Thank a Kansas City jazz artist

Josh Nicolay

It’s virtually impossible to say that you wholeheartedly dislike jazz because, let’s face it, jazz is the overwhelming influence/basis for almost every type of popular music today. You like rock? Thank a jazz artist. Is hip-hop your favorite? Yep, thank a jazz artist. Country fans? Thank inbreeding (I kid, I kid). With all of the originality and inspiration found in the jazz movement, it’s nice to know that one of its pioneers called a familiar place home. Kansas City (you know, that big city just east of here) is where jazz saxophonist and innovator Charlie “Yardbird” Parker called home.

Parker’s first acquaintance with music came from his school band, where he fell in love with the alto saxophone. In 1935, Parker quit school (which, ironically enough, was where he learned all of his formal music teachings) to play with local Kansas City bands. For four years, Parker stayed in Kansas City, but in 1939 he moved to New York City, being hooked by its atmosphere and culture. Working various odd jobs around New York, Parker pursued a music career with jazz pianist Jay McShann. It was with McShann’s ensemble that Parker made his first studio recording.

After developing his original saxophone solo niche with McShann, Parker left to play with pianist Earl Hines. Through touring and playing with Hines, Parker met the celebrated “Dizzy” Gillespie and began dabbling in the newer “bebop-style” jazz. In 1945, Parker and Gillespie took their ensemble to Los Angeles for a six-week tour of the local nightclub scene. It was here where he began his use of drugs, which eventually developed into a serious addiction. As a result of drinking and habitual drug use, Parker was admitted to a Los Angeles rehabilitation center in 1946.

After leaving rehab and Los Angeles in 1947, Parker worked various jobs in nightclubs and studio productions accompanied by other prominent musicians of the time. Parker visited Paris in 1949 and was celebrated by devoted fans of his American recordings. While in Europe, Parker did various recordings and tours, but he also expanded his musical repertoire by experimenting with string instruments.

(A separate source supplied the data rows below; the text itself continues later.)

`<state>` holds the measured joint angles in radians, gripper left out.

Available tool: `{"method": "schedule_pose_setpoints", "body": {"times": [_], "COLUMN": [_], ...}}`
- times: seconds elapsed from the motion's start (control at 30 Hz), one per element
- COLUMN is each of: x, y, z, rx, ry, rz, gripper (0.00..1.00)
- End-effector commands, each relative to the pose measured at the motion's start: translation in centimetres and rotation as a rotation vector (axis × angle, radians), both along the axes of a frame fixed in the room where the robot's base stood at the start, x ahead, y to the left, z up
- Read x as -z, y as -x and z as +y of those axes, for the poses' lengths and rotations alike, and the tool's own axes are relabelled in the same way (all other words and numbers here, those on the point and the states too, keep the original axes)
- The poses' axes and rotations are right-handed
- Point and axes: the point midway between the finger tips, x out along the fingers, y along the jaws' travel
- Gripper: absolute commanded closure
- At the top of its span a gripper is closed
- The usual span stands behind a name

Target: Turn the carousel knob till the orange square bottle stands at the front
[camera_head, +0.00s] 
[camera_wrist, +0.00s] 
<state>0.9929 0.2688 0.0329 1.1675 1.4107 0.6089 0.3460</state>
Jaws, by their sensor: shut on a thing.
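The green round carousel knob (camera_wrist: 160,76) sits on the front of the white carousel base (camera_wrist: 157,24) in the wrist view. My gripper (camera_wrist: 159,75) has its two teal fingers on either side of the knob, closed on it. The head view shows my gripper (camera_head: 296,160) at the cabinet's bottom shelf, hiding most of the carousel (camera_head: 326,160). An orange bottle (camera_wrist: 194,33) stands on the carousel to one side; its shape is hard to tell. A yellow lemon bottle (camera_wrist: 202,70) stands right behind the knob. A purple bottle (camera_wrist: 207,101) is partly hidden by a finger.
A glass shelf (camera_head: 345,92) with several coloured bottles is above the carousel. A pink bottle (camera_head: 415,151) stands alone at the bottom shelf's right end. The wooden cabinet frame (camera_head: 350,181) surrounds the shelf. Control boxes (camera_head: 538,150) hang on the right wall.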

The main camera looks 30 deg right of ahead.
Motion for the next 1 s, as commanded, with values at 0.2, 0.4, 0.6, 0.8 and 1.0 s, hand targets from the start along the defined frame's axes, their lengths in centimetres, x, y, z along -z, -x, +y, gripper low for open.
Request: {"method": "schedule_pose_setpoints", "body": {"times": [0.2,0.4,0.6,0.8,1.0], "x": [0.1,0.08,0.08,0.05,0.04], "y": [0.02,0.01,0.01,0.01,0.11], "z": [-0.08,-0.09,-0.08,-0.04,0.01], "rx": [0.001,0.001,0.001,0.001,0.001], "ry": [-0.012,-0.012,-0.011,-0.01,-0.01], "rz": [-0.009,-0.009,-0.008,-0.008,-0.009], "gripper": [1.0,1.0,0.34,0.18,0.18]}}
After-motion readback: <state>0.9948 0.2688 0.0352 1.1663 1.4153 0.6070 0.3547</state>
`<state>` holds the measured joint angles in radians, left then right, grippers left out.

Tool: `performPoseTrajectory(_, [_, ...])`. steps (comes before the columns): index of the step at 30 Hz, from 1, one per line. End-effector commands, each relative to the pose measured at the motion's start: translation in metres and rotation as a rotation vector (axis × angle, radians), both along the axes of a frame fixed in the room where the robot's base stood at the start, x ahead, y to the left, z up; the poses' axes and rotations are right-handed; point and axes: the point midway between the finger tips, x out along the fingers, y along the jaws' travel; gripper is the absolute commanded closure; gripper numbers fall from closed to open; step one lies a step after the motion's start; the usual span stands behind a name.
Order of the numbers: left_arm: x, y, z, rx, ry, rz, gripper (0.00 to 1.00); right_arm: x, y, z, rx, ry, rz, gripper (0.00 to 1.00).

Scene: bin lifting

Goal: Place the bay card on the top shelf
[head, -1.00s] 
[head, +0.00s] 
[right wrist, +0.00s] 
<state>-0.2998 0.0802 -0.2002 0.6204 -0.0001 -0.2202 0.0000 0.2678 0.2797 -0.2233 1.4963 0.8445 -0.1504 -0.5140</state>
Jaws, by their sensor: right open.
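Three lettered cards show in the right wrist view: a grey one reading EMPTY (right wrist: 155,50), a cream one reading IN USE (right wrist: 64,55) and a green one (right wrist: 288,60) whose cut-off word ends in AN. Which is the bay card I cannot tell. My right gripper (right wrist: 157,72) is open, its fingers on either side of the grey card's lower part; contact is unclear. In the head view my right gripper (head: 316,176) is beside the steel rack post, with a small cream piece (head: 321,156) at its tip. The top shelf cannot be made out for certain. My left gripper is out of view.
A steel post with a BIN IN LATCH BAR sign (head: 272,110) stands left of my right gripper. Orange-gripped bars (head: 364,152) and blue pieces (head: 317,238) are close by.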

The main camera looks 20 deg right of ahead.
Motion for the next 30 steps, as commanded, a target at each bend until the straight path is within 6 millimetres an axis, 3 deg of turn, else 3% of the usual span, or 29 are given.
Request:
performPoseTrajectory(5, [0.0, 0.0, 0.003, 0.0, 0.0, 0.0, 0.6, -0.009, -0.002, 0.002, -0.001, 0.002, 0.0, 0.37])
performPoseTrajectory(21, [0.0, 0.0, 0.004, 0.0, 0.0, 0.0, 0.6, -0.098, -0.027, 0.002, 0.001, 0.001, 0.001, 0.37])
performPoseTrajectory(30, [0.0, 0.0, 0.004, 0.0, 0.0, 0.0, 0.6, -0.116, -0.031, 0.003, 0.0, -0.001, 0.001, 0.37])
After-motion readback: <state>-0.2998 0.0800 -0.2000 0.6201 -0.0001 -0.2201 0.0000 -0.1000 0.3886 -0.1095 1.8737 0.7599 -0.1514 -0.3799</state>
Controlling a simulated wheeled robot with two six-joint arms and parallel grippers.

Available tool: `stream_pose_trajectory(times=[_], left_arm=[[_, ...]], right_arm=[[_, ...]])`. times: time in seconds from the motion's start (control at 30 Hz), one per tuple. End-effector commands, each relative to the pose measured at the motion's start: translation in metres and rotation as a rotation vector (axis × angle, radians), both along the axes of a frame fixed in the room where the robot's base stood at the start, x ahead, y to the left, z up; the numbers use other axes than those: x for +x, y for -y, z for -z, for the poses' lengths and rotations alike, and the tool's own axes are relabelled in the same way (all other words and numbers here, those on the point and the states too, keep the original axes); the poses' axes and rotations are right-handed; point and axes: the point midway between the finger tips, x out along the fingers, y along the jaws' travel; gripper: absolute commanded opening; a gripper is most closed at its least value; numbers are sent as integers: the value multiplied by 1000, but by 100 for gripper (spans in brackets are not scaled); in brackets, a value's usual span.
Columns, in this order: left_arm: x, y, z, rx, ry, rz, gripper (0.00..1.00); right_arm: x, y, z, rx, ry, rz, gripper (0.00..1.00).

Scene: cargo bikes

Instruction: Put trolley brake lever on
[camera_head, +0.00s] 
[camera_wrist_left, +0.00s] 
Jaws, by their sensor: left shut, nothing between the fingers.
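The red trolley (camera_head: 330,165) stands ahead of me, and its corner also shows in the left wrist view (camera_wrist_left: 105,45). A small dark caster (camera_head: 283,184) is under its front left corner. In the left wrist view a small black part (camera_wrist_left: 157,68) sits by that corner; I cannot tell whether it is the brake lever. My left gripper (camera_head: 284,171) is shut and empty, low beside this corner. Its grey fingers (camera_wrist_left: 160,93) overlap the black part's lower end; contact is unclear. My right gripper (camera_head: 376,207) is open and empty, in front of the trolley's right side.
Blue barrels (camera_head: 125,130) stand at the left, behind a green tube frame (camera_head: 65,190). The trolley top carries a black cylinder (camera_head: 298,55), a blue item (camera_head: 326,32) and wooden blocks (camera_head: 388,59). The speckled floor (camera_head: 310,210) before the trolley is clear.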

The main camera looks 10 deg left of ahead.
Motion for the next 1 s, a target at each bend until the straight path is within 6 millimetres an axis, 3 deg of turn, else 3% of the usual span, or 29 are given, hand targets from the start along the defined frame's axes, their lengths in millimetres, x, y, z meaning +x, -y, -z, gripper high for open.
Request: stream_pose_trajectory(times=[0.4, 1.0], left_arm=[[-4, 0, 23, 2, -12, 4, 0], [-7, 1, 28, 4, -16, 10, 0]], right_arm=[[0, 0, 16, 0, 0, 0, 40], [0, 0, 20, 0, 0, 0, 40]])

In 1955, Parker played his final performance at Birdland, a New York nightclub named in his honor. While visiting friend Nica de Koenigswarter a week later, Charlie Parker died as a result of pneumonia exacerbated by prolonged drug use.

Although Charlie “Yardbird” Parker was one of the essential members of the early American bebop movement, his significance was unnoticed by those outside the profound jazz movements of the ’40s and ’50s. It wasn’t until after his death that the innovation and genius of one of the most talented jazz musicians in history gained the respect he rightfully deserved.